Para Kayaka, o modelo poderá ser útil para o Governo conseguir aceder a detalhes sobre tudo o que é descartado na praia. “É um grande sonho, mas começamos com o nosso grupo. Ao apresentar valores, podemos destacar a essência do nosso esforço”, salienta.
Além dos dados sobre o lixo, o sistema irá disponibilizar informações sobre o número de pessoas que participaram nas atividades, quantas sabem nadar, entre outras. São detalhes, por exemplo, que poderão servir de base para o Estado introduzir a natação nos currículos escolares. “Estamos rodeados de mar e muitas pessoas passam tempo na praia. No entanto, por não saberem nadar, ainda há registos de afogamentos”, observa o coordenador do UC.
Para o futuro, Kayaka quer apostar em pesquisas sobre recifes corais e já pensa em recolher dados sobre os diferentes ecossistemas marinhos.
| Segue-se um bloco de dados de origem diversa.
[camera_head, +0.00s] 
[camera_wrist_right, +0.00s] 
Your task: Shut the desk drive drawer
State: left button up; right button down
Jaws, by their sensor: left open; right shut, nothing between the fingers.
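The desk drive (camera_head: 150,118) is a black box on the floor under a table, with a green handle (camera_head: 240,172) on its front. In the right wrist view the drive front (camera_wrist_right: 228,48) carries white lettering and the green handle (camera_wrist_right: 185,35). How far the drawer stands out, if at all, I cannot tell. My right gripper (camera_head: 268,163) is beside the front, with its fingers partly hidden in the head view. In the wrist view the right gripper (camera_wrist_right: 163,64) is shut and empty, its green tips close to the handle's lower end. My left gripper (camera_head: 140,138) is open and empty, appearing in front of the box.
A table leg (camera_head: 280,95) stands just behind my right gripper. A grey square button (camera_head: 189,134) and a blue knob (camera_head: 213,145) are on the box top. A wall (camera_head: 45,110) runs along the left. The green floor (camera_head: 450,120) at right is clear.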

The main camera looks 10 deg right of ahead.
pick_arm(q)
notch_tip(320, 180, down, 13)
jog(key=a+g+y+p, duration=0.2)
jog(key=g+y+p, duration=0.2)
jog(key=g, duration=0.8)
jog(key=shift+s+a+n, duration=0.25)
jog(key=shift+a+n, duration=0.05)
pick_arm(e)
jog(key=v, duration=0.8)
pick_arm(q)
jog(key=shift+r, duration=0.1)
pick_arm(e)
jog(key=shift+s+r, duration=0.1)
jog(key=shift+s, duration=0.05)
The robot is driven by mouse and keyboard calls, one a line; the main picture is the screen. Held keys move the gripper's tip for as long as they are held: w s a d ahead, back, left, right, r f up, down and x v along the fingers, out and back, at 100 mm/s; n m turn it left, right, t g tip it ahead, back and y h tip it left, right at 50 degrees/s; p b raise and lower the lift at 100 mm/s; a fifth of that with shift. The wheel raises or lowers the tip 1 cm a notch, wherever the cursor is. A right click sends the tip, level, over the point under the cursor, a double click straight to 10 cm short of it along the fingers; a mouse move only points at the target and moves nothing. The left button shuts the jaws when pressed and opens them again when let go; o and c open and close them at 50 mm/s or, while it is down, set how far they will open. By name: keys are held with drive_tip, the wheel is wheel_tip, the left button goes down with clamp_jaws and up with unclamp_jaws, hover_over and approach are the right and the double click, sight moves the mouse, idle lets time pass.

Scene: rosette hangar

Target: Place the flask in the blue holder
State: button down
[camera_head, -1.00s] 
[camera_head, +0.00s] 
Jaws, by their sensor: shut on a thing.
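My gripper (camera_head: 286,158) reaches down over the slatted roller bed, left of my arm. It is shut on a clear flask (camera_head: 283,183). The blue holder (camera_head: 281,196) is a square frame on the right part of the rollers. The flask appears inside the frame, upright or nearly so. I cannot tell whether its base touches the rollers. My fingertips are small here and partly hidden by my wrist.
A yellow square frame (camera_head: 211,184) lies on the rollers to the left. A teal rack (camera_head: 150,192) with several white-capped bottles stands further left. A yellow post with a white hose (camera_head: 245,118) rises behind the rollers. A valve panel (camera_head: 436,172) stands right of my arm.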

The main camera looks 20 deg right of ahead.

Para isso, diz, “é necessário mais apoio para formações em mergulho livre, para termos instrutores”. Para o coordenador da Conservação Marinha no BV, o Governo deve investir na pesquisa sobre biodiversidade marinha, visto que há cada vez mais jovens a saber nadar.

Se conseguir, pelo menos, cinco instrutores no UC, o grupo gostaria de abrir um negócio com cursos de mergulho livre (free diving) a um preço acessível para os timorenses. A ideia é ter um rendimento para sustentar as iniciativas sociais, mantendo-as gratuitas, e dar emprego aos membros. Também está no horizonte o franchising da marca Underwater Cinema, pois está a ser muito divulgado e a ganhar muitos fãs.
“Um ano é pouco. O meu sonho é fazer com que todos os timorenses se esforcem para proteger o mar e consigam nadar. Ainda está muito longe de acontecer, pois o processo é longo”, conclui Kayaka. Investindo na educação da sociedade, o UC está confiante em que Timor-Leste pode assegurar que as suas águas sejam sempre limpas e claras, tão belas como nos mais bonitos filmes do cinema.